◆ INFORMATION GIVEN

# # # # # # #

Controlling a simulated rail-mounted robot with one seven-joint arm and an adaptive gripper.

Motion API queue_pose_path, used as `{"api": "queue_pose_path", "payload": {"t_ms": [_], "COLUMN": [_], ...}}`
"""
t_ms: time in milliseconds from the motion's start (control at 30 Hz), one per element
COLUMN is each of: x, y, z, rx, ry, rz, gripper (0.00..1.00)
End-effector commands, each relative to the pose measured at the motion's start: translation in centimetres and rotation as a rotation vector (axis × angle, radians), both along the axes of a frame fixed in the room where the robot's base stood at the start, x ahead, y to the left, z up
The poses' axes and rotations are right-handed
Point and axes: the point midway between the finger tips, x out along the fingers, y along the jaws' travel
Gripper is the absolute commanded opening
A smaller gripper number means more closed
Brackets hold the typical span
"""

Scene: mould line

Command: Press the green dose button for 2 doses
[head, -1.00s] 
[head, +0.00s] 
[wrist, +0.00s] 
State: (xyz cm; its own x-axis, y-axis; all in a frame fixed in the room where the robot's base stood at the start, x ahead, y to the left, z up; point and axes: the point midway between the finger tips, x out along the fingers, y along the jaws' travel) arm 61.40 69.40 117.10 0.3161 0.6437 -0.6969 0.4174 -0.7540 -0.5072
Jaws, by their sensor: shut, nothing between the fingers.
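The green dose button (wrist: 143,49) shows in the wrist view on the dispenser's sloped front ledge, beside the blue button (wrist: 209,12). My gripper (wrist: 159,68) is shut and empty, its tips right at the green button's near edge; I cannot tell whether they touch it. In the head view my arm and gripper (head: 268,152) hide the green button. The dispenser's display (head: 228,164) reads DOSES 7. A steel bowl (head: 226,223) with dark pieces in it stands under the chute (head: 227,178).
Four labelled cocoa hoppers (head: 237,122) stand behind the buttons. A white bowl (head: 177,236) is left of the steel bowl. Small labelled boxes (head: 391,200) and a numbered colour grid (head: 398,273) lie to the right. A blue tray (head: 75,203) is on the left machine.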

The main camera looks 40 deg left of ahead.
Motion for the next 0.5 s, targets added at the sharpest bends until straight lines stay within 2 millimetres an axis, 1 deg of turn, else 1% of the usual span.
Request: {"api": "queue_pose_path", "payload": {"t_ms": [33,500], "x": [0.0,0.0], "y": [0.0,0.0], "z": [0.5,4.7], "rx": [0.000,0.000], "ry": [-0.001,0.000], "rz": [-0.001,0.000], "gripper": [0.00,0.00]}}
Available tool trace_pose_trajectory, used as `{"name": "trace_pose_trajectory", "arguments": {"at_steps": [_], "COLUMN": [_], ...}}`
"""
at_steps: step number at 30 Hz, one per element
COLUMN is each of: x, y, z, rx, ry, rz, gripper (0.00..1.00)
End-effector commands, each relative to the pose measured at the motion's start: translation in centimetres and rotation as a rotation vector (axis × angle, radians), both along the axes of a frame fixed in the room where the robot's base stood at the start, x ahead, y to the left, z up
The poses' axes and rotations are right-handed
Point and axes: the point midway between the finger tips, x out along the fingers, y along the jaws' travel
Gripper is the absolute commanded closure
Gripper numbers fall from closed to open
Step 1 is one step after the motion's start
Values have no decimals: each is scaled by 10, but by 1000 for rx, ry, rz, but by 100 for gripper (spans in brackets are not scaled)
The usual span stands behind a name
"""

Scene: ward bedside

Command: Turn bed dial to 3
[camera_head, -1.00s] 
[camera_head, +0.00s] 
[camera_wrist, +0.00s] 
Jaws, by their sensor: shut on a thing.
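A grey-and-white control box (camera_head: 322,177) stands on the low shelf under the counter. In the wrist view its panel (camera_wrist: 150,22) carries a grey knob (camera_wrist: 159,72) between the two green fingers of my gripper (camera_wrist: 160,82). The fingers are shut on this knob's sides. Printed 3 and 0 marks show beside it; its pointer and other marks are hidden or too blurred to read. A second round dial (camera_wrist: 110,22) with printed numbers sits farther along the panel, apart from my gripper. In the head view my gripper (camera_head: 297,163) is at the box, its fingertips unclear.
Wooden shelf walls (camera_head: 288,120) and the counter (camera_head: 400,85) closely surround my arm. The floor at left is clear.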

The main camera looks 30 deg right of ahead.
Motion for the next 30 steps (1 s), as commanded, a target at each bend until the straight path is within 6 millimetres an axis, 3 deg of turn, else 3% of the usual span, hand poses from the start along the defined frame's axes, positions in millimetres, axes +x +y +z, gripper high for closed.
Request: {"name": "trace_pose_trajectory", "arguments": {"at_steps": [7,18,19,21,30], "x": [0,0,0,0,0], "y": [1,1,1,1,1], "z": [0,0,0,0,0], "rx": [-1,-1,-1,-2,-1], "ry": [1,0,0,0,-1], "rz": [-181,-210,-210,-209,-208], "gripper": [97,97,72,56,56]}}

# # # # # # #

Pick out each line containing the string "next" and copy it.

Motion for the next 0.5 s, targets added at the sharpest bends until straight lines stay within 2 millimetres an axis, 1 deg of turn, else 1% of the usual span.
Motion for the next 30 steps (1 s), as commanded, a target at each bend until the straight path is within 6 millimetres an axis, 3 deg of turn, else 3% of the usual span, hand poses from the start along the defined frame's axes, positions in millimetres, axes +x +y +z, gripper high for closed.

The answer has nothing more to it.